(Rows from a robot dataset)
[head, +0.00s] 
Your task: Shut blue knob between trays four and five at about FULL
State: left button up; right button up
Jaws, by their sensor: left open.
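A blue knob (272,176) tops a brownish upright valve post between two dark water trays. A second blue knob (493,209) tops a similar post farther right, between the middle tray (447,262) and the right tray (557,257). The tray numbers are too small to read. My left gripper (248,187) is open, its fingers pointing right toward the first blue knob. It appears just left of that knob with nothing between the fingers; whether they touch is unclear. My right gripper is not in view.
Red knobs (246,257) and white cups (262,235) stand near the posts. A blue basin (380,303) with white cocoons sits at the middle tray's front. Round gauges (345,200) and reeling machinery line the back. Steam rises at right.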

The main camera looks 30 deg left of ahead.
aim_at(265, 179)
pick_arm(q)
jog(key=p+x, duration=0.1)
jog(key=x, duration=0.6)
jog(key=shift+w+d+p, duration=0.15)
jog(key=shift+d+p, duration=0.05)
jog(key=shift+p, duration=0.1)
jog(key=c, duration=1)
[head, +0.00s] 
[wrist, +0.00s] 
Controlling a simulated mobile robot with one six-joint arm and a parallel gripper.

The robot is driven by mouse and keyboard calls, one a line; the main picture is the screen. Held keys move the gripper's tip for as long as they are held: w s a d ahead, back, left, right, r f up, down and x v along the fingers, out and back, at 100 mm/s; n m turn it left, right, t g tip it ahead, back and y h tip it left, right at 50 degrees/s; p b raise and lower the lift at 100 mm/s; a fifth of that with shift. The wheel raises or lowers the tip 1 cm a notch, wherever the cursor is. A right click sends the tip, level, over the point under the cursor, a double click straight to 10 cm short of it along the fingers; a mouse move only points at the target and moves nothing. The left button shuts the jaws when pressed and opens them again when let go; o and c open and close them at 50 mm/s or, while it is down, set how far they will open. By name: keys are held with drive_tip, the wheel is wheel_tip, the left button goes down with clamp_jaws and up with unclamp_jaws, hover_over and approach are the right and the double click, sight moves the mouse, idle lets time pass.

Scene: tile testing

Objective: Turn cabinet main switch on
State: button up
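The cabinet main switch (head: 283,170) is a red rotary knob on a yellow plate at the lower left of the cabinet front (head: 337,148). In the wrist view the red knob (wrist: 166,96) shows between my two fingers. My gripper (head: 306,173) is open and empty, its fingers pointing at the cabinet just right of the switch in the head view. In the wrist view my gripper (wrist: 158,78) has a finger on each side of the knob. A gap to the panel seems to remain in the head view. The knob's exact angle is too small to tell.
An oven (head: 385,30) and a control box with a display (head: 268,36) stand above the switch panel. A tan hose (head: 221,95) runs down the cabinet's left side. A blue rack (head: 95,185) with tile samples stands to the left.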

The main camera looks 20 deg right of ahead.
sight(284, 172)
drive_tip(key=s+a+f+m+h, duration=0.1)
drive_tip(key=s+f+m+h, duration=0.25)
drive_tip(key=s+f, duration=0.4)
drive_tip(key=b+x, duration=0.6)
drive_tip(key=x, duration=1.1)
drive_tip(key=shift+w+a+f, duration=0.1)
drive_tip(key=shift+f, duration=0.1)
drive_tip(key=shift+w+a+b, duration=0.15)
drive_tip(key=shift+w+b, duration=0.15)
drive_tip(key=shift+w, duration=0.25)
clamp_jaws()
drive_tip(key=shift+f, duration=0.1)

...

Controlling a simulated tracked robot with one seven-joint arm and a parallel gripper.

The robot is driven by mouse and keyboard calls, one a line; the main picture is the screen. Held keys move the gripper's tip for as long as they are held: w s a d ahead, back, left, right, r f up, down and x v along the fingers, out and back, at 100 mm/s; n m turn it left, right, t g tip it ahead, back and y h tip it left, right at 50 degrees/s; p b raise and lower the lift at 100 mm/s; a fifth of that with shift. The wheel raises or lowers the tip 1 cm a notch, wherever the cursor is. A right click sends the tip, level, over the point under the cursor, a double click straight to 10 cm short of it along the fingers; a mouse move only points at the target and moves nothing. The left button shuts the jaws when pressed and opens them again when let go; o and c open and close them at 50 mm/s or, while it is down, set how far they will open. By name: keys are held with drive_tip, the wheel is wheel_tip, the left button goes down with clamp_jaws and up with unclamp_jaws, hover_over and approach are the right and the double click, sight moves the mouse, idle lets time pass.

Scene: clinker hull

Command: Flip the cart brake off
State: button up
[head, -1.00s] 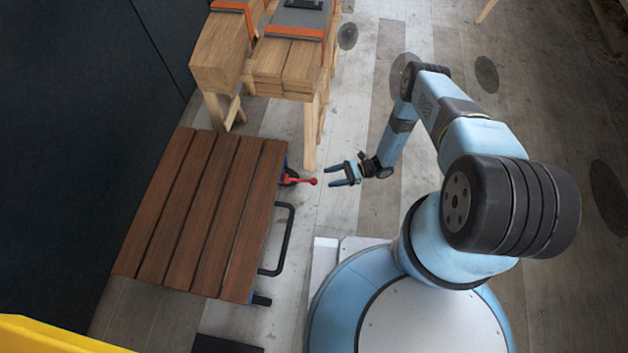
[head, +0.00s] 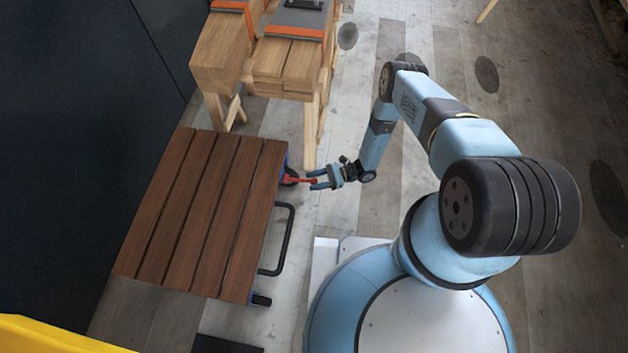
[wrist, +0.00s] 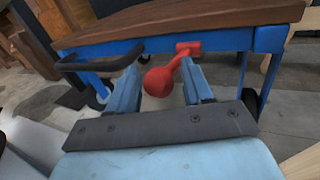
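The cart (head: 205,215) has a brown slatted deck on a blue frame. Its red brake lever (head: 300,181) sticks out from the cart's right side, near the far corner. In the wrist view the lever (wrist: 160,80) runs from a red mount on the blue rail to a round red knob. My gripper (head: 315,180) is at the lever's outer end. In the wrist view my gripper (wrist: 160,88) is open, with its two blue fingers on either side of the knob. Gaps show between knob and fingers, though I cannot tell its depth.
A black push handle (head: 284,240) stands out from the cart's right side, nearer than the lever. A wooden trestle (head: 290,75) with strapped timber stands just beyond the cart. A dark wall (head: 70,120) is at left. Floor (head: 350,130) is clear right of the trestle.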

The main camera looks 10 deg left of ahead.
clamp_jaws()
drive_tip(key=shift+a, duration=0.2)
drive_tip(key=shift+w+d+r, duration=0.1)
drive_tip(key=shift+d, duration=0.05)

The request: List each line of the records that holds the string "joint".

Output of the task:
Controlling a simulated mobile robot with one six-joint arm and a parallel gripper.
Controlling a simulated tracked robot with one seven-joint arm and a parallel gripper.

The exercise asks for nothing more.